■ REQUEST
No pictures belong in the copy; return exactly the lines from the one with "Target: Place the" through the one with "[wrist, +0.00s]", both ends included, and nothing else.

■ COLLECTED MATERIAL

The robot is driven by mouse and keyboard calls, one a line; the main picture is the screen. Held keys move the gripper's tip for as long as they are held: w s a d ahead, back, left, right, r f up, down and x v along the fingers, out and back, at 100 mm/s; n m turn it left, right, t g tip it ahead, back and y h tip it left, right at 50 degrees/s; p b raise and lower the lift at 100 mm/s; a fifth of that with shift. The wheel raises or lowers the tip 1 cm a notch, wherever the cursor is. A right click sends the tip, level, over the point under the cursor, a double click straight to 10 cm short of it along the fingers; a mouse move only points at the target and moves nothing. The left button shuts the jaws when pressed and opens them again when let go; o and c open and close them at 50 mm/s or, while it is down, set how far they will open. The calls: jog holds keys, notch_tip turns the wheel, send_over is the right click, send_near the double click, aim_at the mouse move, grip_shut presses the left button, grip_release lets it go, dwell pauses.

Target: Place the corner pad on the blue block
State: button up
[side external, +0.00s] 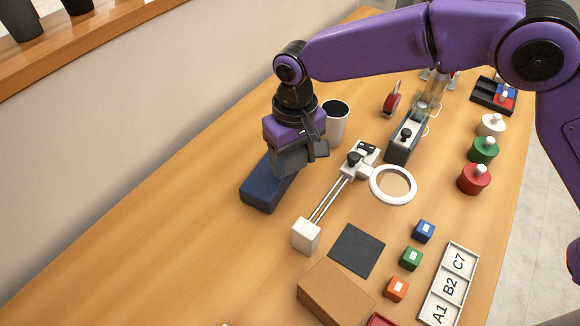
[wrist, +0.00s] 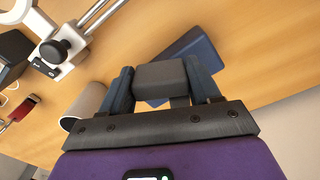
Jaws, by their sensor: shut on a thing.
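My gripper (side external: 290,160) is at the left of the table, close over one end of a long dark blue block (side external: 262,192). In the wrist view my gripper (wrist: 163,92) is shut on a dark grey pad (wrist: 160,75), which sits between its two fingers. I take it to be the corner pad. The blue block also shows behind the pad in the wrist view (wrist: 203,52). In the side view the gripper hides part of the block and most of the pad. I cannot tell whether the pad touches the block.
A white cup (side external: 337,125) stands close behind the gripper. A white ring magnifier (side external: 393,185) on rails lies to the right. A dark mat (side external: 357,250), a brown box (side external: 335,295), small labelled cubes (side external: 411,258) and a lettered tray (side external: 449,285) are in front. The table's front left is clear.

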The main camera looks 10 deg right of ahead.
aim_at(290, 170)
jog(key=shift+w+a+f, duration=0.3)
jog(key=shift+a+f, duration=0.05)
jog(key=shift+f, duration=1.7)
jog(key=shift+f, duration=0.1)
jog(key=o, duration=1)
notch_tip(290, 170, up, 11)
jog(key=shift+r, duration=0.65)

■ IN RESPONSE
Target: Place the corner pad on the blue block
State: button up
[side external, +0.00s] 
[wrist, +0.00s] 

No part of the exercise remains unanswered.